-- Begin Collected data --
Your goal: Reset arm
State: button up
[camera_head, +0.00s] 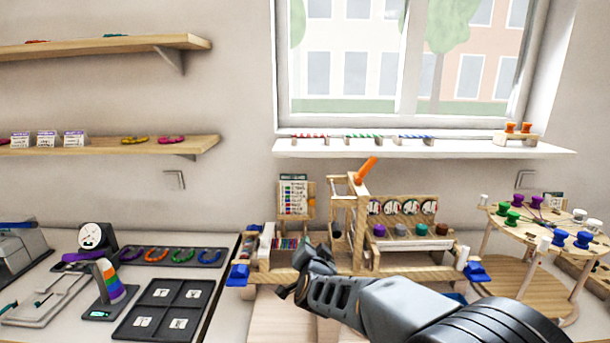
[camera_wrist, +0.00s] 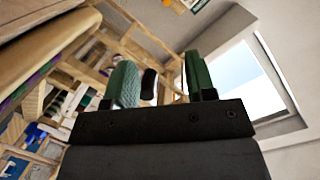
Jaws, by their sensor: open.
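My arm reaches in from the lower right in the head view, and my gripper (camera_head: 291,283) is in front of the wooden bead-board frame (camera_head: 354,235) at the bench's middle. In the wrist view my gripper (camera_wrist: 165,85) has two green-padded fingers standing apart with a gap between them. I see nothing held in the gap. A small dark rounded shape (camera_wrist: 149,84) shows between the fingers, seemingly behind them. The wooden frame (camera_wrist: 140,35) also fills the wrist view's upper left, tilted. My arm hides part of the bench and the frame's lower front.
Left of the frame lie a dark compartment tray (camera_head: 165,308), a rainbow-striped stand (camera_head: 108,283) and a tray of coloured loops (camera_head: 183,256). A round spool rack (camera_head: 545,228) stands at the right. A window sill (camera_head: 420,149) and wall shelves (camera_head: 100,147) are behind. Space above the bench's left is free.

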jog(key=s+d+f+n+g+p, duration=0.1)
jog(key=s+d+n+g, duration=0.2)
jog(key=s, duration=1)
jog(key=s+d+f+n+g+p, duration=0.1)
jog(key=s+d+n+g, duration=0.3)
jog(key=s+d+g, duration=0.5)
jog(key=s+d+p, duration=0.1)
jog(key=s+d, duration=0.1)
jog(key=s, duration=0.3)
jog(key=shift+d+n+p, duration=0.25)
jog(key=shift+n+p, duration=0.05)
-- End Collected data --
# What you should do
Quote the data above exactly from the line with "State: button up" to the line with "[camera_wrist, +0.00s]", both ends counted, and nothing else. Pictures don't go in.

# Answer
State: button up
[camera_head, +0.00s] 
[camera_wrist, +0.00s] 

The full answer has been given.